REQUIRED TASK:
Copy exactly the lines from the beginning of the data down to and including the line holding "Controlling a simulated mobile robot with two", without any pictures.

Begin RECORDS

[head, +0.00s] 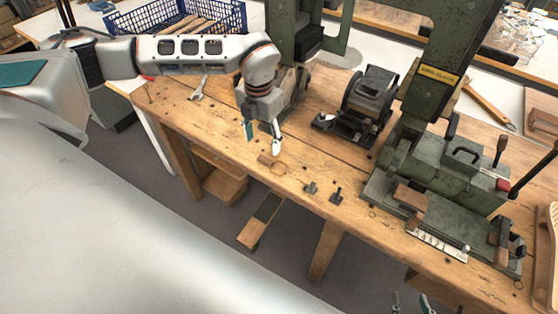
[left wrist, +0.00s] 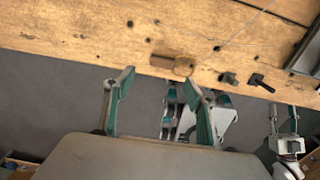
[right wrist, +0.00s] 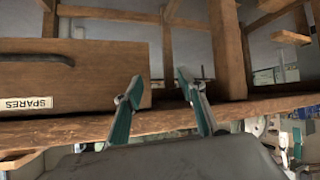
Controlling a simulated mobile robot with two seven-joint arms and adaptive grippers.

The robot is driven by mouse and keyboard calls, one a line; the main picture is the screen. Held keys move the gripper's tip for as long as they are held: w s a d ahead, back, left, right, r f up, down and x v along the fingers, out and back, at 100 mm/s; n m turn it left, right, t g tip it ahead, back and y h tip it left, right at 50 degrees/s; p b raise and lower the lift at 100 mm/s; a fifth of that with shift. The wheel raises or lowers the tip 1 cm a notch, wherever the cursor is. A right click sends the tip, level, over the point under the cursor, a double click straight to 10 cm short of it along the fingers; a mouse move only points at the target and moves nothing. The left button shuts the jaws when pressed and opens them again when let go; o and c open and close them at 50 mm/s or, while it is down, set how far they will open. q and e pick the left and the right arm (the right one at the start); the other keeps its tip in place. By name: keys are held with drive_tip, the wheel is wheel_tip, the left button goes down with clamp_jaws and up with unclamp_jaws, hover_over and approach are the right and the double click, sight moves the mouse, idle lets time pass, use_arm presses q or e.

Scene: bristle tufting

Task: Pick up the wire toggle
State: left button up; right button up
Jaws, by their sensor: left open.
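A small wooden piece (head: 268,160), which I take to be the wire toggle, lies near the front edge of the bench. In the left wrist view the toggle (left wrist: 172,64) is a brown block with a paler rounded end, and a thin wire runs from near it to the upper right. My left gripper (head: 262,139) is open and empty, pointing down close to the toggle. In the left wrist view the toggle lies beyond its fingertips (left wrist: 158,82). My right gripper (head: 411,303) is open and empty, low in front of the bench; its fingers show in the right wrist view (right wrist: 157,90).
A small green part (head: 312,188) and a black knob-like part (head: 336,196) lie right of the toggle. A black clamp device (head: 368,100) and a green machine (head: 440,170) stand behind and right. A wrench (head: 199,89) lies at left. A drawer (right wrist: 100,70) labelled SPARES faces my right gripper.

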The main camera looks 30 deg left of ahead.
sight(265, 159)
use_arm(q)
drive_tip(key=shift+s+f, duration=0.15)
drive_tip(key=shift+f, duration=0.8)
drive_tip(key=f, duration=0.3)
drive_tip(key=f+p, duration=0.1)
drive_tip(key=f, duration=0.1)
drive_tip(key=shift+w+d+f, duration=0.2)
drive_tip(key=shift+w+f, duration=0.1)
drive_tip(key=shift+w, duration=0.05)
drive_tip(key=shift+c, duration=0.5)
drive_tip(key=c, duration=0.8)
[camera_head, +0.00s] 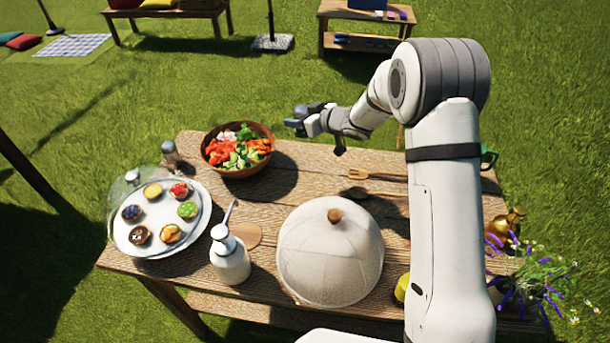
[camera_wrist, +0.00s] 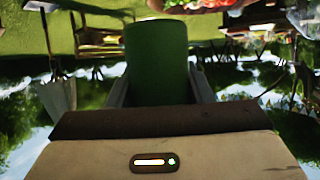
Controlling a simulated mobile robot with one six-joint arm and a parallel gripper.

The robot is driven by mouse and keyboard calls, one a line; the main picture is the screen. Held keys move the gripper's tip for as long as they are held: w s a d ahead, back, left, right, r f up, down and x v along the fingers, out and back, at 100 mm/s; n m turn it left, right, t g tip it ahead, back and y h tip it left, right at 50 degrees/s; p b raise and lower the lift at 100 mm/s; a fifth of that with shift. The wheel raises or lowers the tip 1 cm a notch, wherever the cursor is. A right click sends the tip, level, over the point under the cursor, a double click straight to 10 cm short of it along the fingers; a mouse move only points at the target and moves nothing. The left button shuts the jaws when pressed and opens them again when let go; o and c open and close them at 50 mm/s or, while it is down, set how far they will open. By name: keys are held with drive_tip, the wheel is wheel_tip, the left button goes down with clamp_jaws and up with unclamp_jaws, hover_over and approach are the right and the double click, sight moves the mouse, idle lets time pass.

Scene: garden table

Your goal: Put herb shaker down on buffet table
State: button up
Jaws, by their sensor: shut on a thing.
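My gripper (camera_head: 322,122) is out over the far edge of the wooden buffet table (camera_head: 290,195), to the right of the salad bowl. In the wrist view it is shut on a green cylinder (camera_wrist: 157,62), which I take to be the herb shaker.
The salad bowl (camera_head: 238,172) stands at the far edge. A small shaker (camera_head: 169,153) and a plate of tarts (camera_head: 150,246) are at left. A white pump bottle (camera_head: 230,260) and domed cover (camera_head: 331,251) stand in front. A wooden fork (camera_head: 375,175) and spoon (camera_head: 362,193) lie right of the bowl.

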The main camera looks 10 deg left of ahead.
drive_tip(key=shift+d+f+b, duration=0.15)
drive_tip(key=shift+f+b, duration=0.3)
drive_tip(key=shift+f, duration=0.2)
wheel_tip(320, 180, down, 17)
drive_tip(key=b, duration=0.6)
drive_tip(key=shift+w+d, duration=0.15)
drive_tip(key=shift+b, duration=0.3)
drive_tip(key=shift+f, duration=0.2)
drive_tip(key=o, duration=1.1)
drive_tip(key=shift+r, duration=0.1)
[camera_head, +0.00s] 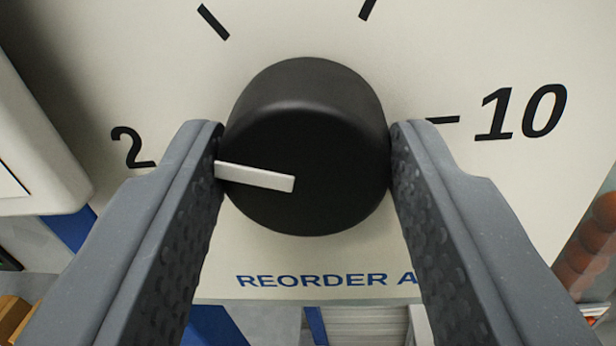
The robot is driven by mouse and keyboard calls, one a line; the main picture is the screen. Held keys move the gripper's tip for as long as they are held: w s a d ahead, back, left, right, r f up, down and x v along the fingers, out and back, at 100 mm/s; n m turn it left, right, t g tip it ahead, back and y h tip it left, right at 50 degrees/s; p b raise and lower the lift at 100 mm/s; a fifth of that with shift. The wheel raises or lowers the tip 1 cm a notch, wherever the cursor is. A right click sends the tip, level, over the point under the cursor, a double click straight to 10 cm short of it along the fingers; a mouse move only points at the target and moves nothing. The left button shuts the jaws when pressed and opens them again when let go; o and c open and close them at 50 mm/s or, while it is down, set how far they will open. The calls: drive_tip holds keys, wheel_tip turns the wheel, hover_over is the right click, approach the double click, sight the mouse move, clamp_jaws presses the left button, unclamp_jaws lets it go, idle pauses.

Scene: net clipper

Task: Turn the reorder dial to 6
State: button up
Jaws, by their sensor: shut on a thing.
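The reorder dial (318,130) is a round black knob in the middle of the view, on a cream panel (520,50). Its white pointer (255,177) points left, just below the printed "2" (132,147). A "10" (520,112) with a tick is printed to the right, and two more ticks show above the knob. The "REORDER A" label (325,280) is below it, partly hidden by the right finger. My gripper (307,150) is shut on the knob, one finger against each side. The number 6 is not in view.
A white rounded housing (35,130) stands at the left beside the panel. A clear container with orange-red round things (590,240) is at the right edge. Below the panel, blue and white items and a brown box (12,318) show partly.

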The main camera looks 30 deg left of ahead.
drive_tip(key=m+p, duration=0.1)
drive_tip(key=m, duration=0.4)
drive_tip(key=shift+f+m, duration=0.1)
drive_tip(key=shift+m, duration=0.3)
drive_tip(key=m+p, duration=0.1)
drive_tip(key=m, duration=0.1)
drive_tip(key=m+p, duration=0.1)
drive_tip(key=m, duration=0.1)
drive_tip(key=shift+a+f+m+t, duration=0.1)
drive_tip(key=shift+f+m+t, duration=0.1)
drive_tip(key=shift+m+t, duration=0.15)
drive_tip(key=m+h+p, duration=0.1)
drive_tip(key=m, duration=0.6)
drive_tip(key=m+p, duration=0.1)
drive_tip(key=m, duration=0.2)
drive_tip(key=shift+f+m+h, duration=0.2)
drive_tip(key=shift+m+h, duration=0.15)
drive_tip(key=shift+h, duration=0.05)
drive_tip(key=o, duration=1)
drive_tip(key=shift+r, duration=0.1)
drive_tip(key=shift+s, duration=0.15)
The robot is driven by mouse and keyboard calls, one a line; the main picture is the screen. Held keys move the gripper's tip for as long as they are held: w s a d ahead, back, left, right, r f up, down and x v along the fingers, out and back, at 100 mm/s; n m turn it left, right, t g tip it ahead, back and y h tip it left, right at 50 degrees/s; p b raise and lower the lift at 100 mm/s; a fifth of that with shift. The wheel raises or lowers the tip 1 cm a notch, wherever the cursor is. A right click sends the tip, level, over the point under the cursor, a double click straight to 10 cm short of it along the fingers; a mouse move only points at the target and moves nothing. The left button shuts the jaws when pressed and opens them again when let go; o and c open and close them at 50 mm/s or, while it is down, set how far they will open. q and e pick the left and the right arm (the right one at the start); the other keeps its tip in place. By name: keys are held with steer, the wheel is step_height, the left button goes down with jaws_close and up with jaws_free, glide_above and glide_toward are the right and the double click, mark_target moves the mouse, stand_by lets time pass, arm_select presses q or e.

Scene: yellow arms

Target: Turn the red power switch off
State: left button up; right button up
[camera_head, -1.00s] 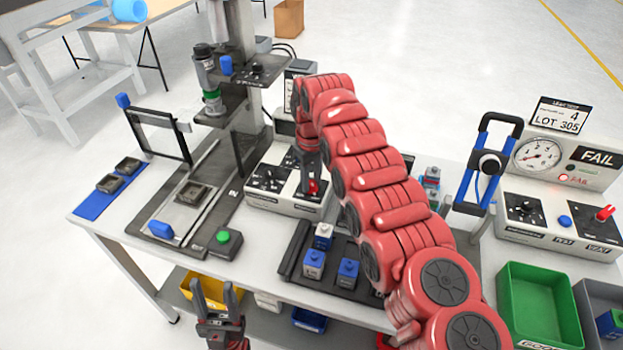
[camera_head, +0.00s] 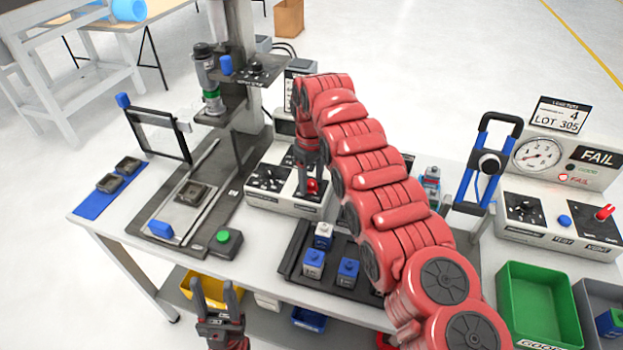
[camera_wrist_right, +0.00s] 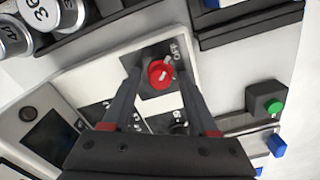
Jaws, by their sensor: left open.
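The red power switch (camera_head: 313,187) is a round red knob on the light control box left of centre. In the right wrist view the red knob (camera_wrist_right: 159,74) has a pale mark at its upper right, beside the printed OFF. My right gripper (camera_head: 308,182) reaches down over the knob, its arm coming in from the right. In the wrist view its two fingers (camera_wrist_right: 159,70) stand on either side of the knob; whether they touch it is unclear. My left gripper (camera_head: 213,287) is open and empty, low in front of the table edge.
A press stand with a green button (camera_head: 224,237) is left of the box. A dark tray (camera_head: 292,262) with blue parts lies in front. My right arm hides the table's middle. A tester (camera_head: 560,225) and green bin (camera_head: 540,310) stand at right.

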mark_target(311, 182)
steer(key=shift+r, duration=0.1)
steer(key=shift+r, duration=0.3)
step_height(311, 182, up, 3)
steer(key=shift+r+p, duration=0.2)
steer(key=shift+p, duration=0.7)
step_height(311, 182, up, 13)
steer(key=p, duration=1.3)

End RECORDS

RESULT:
[head, +0.00s] 
[left wrist, +0.00s] 
[right wrist, +0.00s] 
Controlling a simulated mobile robot with two seven-joint arms and adaptive grippers.

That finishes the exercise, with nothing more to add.